Allí reitera un concepto que aparece en varios de sus poemas y escritos previos a esa fecha y que aparecerá en los posteriores: la real transculturación de la sociedad cubana, o sea, el mestizaje cultural de nuestra nacionalidad.

Una revisión detallada de esos poemas y algunos de sus artículos sobre el tema nos puede demostrar que, aunque no lo niega, por lo regular Guillén no se refiere a lo genético; para él, el mestizaje es fundamentalmente cultural, «y del espíritu hacia la piel nos vendrá el color definitivo». Algunos ejemplos pueden avalar esto:

En «La canción del bongó», el cubanísimo instrumento musical «convoca al negro y al blanco/ que bailan al mismo son». Incluso en «Llegada», que para mí es la presentación simbólica de la iniciática presencia negra en nuestro continente, el sujeto colectivo se dirige a unos «compañeros» que no pueden ser otros que los blancos.
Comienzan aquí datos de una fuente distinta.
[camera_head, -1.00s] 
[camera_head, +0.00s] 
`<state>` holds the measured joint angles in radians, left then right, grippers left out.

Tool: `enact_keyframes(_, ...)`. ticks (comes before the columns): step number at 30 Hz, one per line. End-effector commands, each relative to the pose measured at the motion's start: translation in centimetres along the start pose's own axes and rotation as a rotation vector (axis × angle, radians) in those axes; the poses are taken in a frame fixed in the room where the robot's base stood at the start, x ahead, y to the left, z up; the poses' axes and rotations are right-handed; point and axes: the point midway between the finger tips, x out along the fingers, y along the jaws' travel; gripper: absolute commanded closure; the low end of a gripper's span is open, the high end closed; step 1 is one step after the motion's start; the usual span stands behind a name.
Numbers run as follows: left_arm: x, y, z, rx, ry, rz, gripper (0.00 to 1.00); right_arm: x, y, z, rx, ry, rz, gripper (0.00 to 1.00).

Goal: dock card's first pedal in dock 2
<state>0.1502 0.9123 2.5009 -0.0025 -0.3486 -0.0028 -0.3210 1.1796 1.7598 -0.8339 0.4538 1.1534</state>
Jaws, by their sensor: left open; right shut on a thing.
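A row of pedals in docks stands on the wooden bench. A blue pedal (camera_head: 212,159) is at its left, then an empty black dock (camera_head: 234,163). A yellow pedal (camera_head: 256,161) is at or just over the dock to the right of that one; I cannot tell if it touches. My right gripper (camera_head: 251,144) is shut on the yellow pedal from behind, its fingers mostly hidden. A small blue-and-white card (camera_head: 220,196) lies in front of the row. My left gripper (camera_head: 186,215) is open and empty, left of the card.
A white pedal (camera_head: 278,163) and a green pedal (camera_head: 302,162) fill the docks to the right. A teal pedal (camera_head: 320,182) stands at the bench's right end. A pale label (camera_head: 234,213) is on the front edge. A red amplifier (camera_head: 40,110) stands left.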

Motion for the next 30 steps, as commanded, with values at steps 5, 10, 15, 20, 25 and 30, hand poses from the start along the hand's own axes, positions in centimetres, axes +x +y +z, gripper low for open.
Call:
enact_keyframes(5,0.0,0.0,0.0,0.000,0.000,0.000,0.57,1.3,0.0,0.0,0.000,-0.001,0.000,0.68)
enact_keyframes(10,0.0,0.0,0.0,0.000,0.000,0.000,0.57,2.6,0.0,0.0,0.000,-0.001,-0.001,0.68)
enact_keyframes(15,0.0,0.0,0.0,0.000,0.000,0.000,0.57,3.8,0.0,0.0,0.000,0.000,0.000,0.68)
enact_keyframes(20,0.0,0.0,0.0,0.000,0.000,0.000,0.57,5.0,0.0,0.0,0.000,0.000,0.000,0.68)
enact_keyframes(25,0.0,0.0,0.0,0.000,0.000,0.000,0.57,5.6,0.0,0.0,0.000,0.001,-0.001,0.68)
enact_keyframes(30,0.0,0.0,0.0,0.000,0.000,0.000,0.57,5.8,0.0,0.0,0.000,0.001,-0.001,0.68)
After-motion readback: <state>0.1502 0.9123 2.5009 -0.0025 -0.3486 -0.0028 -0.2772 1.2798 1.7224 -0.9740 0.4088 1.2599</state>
Y se puede encontrar la búsqueda de la unidad, del reconocimiento de la igualdad en los aportes de ambos grupos étnicos a la nacionalidad, a la cultura y aun al imaginario de la Isla, en muchos otros poemas. Baste por ahora mencionar «Un son para niños antillanos» y, sobre todo, «Balada de los dos abuelos», donde el poeta junta nuestras dos raíces fundamentales y proclama «los dos del mismo tamaño», aunque, para entonces, «uno mandando y otro mandado», como dice en «Son número 6».

Porque toda esa cruzada guilleneana no tiene un propósito antropológico, ni una finalidad simplemente historicista, sino una voluntad de influir en la eliminación de prejuicios y discriminaciones acerca del factor negro de nuestra sociedad, basada no en el altruismo o la simpatía, sino en las reales presencia y actuación de ese sector, y en sus merecimientos.   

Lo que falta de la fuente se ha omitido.